# Start of INFORMATION SUPPLIED

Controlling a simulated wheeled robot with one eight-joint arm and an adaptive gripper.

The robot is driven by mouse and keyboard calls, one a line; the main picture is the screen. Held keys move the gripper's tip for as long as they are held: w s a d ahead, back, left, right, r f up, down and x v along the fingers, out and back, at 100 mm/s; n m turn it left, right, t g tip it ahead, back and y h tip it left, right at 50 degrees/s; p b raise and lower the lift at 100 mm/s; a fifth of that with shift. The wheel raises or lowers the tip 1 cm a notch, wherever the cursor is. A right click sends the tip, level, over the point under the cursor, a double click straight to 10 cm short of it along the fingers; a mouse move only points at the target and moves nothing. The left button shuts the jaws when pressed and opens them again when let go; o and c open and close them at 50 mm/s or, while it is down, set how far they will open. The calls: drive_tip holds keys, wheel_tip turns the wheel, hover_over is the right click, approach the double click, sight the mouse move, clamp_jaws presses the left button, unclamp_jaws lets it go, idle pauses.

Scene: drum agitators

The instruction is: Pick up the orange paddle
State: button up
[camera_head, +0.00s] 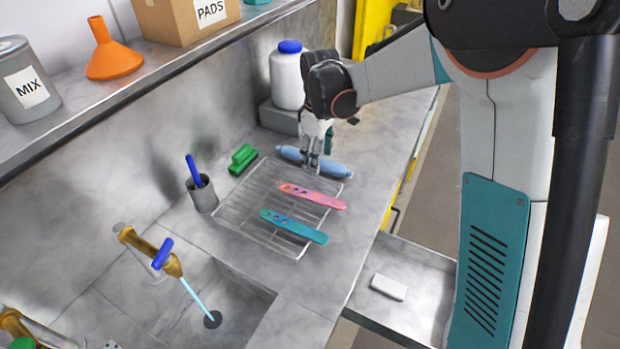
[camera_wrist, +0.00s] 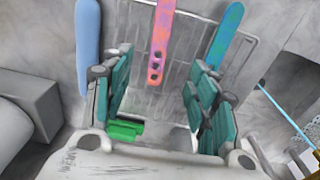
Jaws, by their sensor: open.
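A pink paddle with orange patches and a few holes (camera_head: 312,196) lies on a wire rack (camera_head: 228,222); no plainly orange paddle shows, and this one is closest to it. A teal paddle (camera_head: 293,226) with small orange marks lies on the rack nearer the front. My gripper (camera_head: 313,162) points down above the rack's back right, just behind the pink paddle. In the wrist view my gripper (camera_wrist: 158,95) is open and empty, with the pink paddle (camera_wrist: 161,40) ahead between the fingers and the teal paddle (camera_wrist: 225,35) to the right.
A light blue rounded object (camera_head: 330,166) lies at the rack's back edge, close to my gripper. A sink with a brass tap (camera_head: 150,252) is at front left.

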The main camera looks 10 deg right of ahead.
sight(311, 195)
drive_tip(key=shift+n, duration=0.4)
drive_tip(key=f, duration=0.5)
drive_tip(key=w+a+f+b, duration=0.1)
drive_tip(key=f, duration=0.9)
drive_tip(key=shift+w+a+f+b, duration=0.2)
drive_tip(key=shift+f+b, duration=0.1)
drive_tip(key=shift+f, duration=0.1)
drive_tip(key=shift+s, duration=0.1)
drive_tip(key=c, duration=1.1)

# End of INFORMATION SUPPLIED

GIVEN TASK
Find each line holding the word "button" and copy it.

THE RESULT
The robot is driven by mouse and keyboard calls, one a line; the main picture is the screen. Held keys move the gripper's tip for as long as they are held: w s a d ahead, back, left, right, r f up, down and x v along the fingers, out and back, at 100 mm/s; n m turn it left, right, t g tip it ahead, back and y h tip it left, right at 50 degrees/s; p b raise and lower the lift at 100 mm/s; a fifth of that with shift. The wheel raises or lowers the tip 1 cm a notch, wherever the cursor is. A right click sends the tip, level, over the point under the cursor, a double click straight to 10 cm short of it along the fingers; a mouse move only points at the target and moves nothing. The left button shuts the jaws when pressed and opens them again when let go; o and c open and close them at 50 mm/s or, while it is down, set how far they will open. The calls: drive_tip holds keys, wheel_tip turns the wheel, hover_over is the right click, approach the double click, sight the mouse move, clamp_jaws presses the left button, unclamp_jaws lets it go, idle pauses.
State: button up

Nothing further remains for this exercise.